Retracing your steps is not as exciting a proposition as climbing down the mountain
to Kondewadi village on the Karjat side. From the village take a well defined
trail to the western edge. The mud trail initially is steep and really slippery.
It winds down the mountain and there is a stretch where you are descend over
rocks with water cascading alongside. There are arrows on stones to mark the
way all along the path. Halfway you can take a right to reach Kondana Caves,
rock cut Buddhist caves with a stupa, chaitya, vihara and sculptures. A waterfall
from the overhang above acts like a screen to a small part of the caves.
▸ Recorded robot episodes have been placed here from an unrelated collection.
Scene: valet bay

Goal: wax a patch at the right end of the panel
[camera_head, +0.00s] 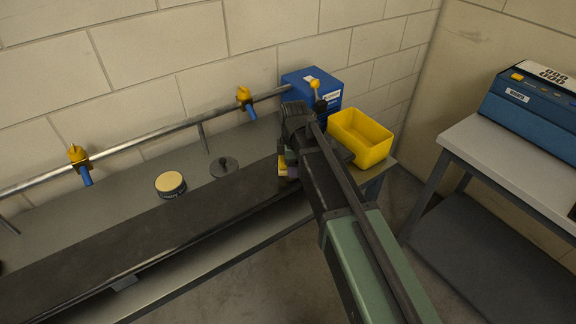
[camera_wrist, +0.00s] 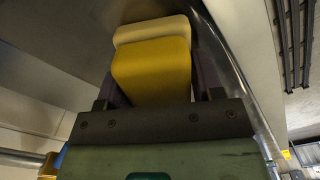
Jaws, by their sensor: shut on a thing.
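The long dark panel (camera_head: 140,240) lies along the bench from the lower left to my gripper. My gripper (camera_head: 288,168) is low over its right end, partly hidden by my arm. In the wrist view my gripper (camera_wrist: 155,85) is shut on a yellow applicator block (camera_wrist: 152,72) with a cream pad (camera_wrist: 150,29) at its far side. The pad is at or very near the dark surface; I cannot tell if it touches. An open round tin (camera_head: 170,183) with pale yellow wax stands behind the panel. A dark round lid with a knob (camera_head: 223,167) lies to its right.
A metal rail with yellow-and-blue clamps (camera_head: 246,100) runs behind the panel. A yellow bin (camera_head: 360,138) and a blue box (camera_head: 312,85) stand past the right end. A side table (camera_head: 510,170) holds a blue device (camera_head: 535,100). Floor lies between.

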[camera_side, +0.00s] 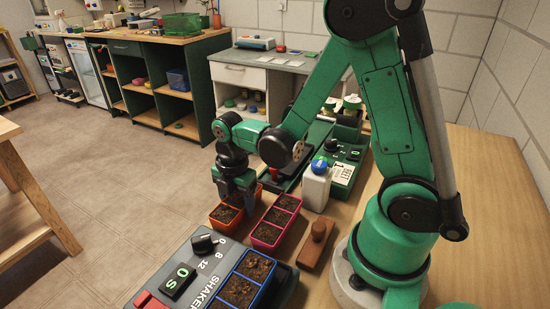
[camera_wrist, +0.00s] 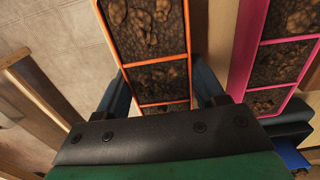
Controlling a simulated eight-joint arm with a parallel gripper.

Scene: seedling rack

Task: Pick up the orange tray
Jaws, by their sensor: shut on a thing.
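The orange tray (camera_side: 222,227) is a narrow, orange-rimmed tray with dark soil in its compartments. It stands left of the pink tray in the side view and fills the middle of the wrist view (camera_wrist: 155,62). My gripper (camera_side: 237,197) points down over it, with one finger on each long side in the wrist view (camera_wrist: 162,92). The jaws are shut on the tray across its width. The fingertips are partly hidden in the side view. I cannot tell whether the tray touches the surface under it.
The pink tray (camera_side: 264,245) is close beside the orange one, and a blue tray (camera_side: 262,289) sits on the grey shaker (camera_side: 190,258). A brown wooden block with a knob (camera_side: 318,240) and a white bottle (camera_side: 315,188) stand to the right. Open floor (camera_side: 120,200) lies to the left.

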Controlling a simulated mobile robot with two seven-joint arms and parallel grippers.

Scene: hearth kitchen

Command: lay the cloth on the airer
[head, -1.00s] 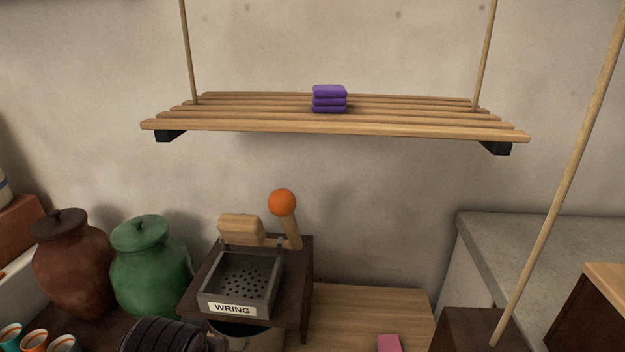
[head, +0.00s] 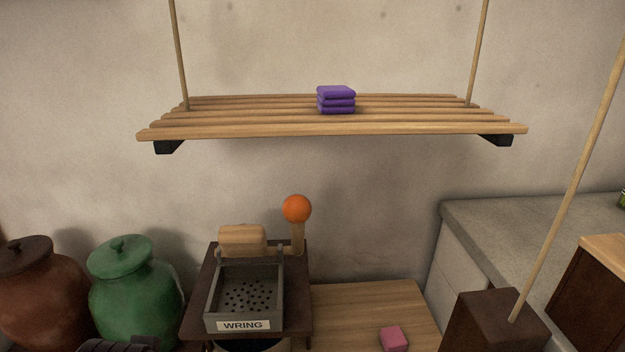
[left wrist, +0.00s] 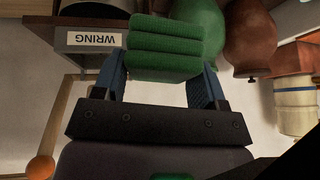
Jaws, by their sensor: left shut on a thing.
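The airer (head: 260,131) is a slatted wooden rack hung on cords near the wall in the head view. A folded purple cloth (head: 336,106) lies on its slats near the middle. In the left wrist view, my left gripper (left wrist: 163,84) is shut on a folded green cloth (left wrist: 165,45), which sits in layers between the blue-lined fingers. The green cloth does not show in the head view, where only a dark part of my left arm shows at the bottom left edge. My right gripper is in neither view.
Below the airer stands a press tray labelled WRING (head: 243,325) with an orange-knobbed lever (head: 297,209). A green jar (head: 135,300) and a brown jar (head: 42,300) stand left of it. A pink block (head: 393,338) lies on the wooden top. The airer's slats are clear either side of the purple cloth.

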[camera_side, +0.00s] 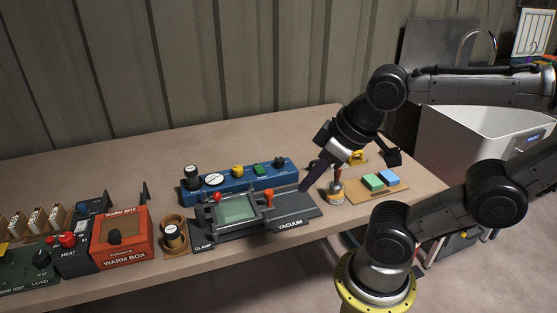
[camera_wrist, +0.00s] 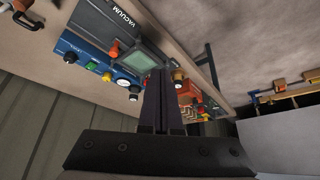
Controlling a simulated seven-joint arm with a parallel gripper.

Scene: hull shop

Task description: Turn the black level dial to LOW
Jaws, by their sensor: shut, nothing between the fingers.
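A long blue panel (camera_side: 230,184) lies at the back of the bench, with a black dial (camera_side: 280,162) at its right end. That dial also shows in the wrist view (camera_wrist: 69,58), beside small white lettering too small to read. Another black knob with a white top (camera_side: 191,171) stands at the panel's left end. Which one is the level dial, and its setting, I cannot tell. My gripper (camera_side: 307,187) is shut and empty, tilted down above the right end of the vacuum clamp unit, apart from the dials. Its fingers also show in the wrist view (camera_wrist: 160,75).
The grey vacuum unit (camera_side: 290,217) with red and orange handles lies in front of the panel. A white-topped knob sits in a tan holder (camera_side: 176,249). The orange warm box (camera_side: 122,255) is left; a board with coloured blocks (camera_side: 397,190) is right. The bench behind is clear.

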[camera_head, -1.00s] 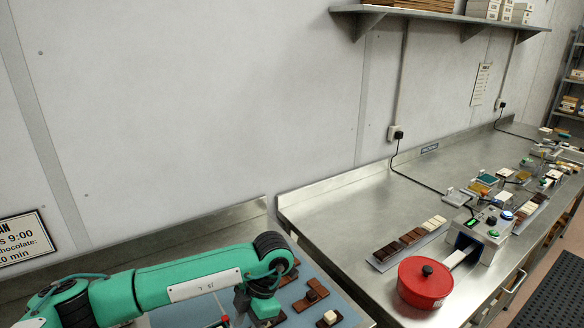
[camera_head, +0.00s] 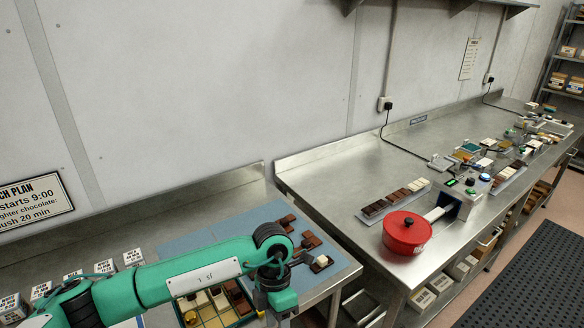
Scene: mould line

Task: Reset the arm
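My left arm (camera_head: 190,276) is green and reaches in from the left over the near bench. Its black and green wrist is bent downward at the right end. The fingertips are hidden behind the wrist or too small to make out, so I cannot tell if the left gripper (camera_head: 280,304) is open or shut. It is beside a tray with a grid of compartments (camera_head: 243,321) that holds white, brown and yellowish pieces, partly covered by the arm. My right gripper is not in view.
Chocolate pieces (camera_head: 311,241) lie on a blue-grey mat (camera_head: 195,238) right of the wrist. Small white boxes (camera_head: 103,267) stand at left. A red lidded pot (camera_head: 407,233), a chocolate tray (camera_head: 372,216) and a machine (camera_head: 466,198) are on the right bench (camera_head: 340,180).

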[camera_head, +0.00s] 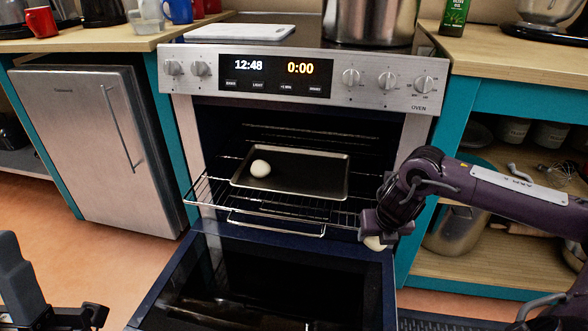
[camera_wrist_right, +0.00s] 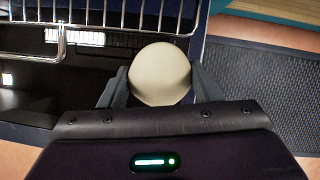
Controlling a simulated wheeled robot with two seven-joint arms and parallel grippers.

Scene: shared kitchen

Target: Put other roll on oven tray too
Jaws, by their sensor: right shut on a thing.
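One pale roll (camera_head: 260,168) lies on the left part of the dark oven tray (camera_head: 315,186), which rests on the pulled-out wire rack. My right gripper (camera_head: 377,236) is shut on the other roll (camera_head: 374,243), at the front right corner of the rack and to the right of the tray. In the right wrist view this roll (camera_wrist_right: 160,75) sits between the two fingers, with the rack's edge beyond it. My left gripper (camera_head: 95,316) shows only in part at the bottom left, away from the oven; its jaws are unclear.
The oven door (camera_head: 270,285) is folded down below the wire rack (camera_head: 205,190). The right part of the tray is bare. A teal shelf unit (camera_head: 415,225) stands close to the right of the oven. A steel pot (camera_head: 368,20) and a white board (camera_head: 238,32) are on top.

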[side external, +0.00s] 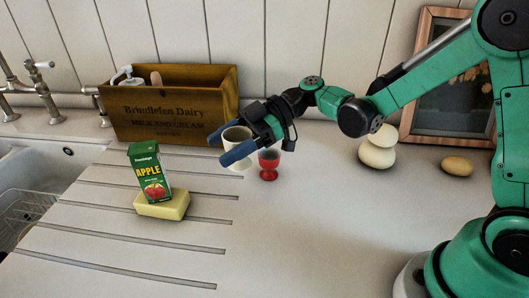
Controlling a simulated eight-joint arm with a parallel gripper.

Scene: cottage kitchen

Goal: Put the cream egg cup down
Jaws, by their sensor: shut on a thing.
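The cream egg cup (235,134) is a pale cup left of the middle in the side external view. My gripper (228,145) reaches in from the right, with one blue finger across the front of the cup and the other at its far side. It is shut on the cup, which looks upright. The near finger hides part of the cup. I cannot tell whether its bottom touches the counter. A red egg cup (268,164) stands on the counter close to its right, just below my gripper.
A green apple juice carton (149,172) stands on a yellow block (162,206) at the left. A wooden crate (172,112) is behind. Rounded pale objects (377,155), a brown potato-like item (457,166) and a picture frame (413,75) are right. The front counter (310,240) is clear.
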There
are several large bee hives at the cave entrance, so avoid smoking, peeling
oranges or cutting onion or garlic nearby, as these can agitate the bees and
cause them to attack.
The trail ends at a small hamlet and a walk of slightly over a kilometre will
get you to the main market square of Kondewadi where you can board a bus or
take a share-an-auto (11 seater Vikram) to Karjat station, 14 kms away.